_Problem_.
Reproduce the opening lines of the records exactly, up to and including the line in which "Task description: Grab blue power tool" occurs.

★ ★ ★ ★

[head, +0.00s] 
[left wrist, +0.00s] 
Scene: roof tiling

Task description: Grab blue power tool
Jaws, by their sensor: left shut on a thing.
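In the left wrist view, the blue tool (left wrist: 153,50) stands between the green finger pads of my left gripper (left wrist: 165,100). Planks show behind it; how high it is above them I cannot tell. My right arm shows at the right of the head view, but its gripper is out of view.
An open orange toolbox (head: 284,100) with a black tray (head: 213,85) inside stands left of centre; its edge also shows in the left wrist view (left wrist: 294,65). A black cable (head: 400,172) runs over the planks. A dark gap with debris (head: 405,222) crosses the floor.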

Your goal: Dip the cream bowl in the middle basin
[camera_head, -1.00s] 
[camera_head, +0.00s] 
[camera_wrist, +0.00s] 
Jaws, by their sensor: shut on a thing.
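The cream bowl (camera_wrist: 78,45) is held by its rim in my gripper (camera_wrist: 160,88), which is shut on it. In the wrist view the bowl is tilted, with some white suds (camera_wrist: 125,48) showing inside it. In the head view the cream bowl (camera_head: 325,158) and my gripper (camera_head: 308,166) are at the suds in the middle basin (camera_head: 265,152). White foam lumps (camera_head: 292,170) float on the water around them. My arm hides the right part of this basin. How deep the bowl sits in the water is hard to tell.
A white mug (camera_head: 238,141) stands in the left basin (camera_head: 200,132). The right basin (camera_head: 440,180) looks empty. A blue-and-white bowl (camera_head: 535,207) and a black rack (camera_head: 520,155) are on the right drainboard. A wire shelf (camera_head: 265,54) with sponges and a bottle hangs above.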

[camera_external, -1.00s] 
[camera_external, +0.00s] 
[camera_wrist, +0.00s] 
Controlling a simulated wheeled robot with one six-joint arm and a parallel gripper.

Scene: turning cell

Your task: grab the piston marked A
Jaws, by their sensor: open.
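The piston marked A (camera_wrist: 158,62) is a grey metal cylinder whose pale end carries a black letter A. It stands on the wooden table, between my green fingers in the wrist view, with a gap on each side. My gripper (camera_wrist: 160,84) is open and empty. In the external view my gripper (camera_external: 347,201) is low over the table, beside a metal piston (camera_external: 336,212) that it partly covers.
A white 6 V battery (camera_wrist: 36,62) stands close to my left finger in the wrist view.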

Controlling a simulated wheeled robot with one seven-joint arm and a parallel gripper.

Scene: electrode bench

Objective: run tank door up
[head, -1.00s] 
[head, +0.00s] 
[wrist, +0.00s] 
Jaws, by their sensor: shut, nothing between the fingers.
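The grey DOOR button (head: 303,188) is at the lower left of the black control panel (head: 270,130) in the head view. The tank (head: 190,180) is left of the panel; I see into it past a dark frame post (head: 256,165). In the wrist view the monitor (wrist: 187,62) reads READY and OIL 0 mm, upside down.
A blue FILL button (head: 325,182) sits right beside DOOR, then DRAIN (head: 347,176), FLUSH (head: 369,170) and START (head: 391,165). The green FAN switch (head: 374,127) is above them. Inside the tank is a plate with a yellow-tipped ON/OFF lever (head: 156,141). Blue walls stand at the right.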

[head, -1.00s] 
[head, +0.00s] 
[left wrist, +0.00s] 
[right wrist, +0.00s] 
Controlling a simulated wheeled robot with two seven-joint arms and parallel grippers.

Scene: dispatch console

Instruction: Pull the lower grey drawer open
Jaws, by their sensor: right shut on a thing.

★ ★ ★ ★

_Problem solution_.
[head, +0.00s] 
[left wrist, +0.00s] 
Scene: roof tiling

Task description: Grab blue power tool

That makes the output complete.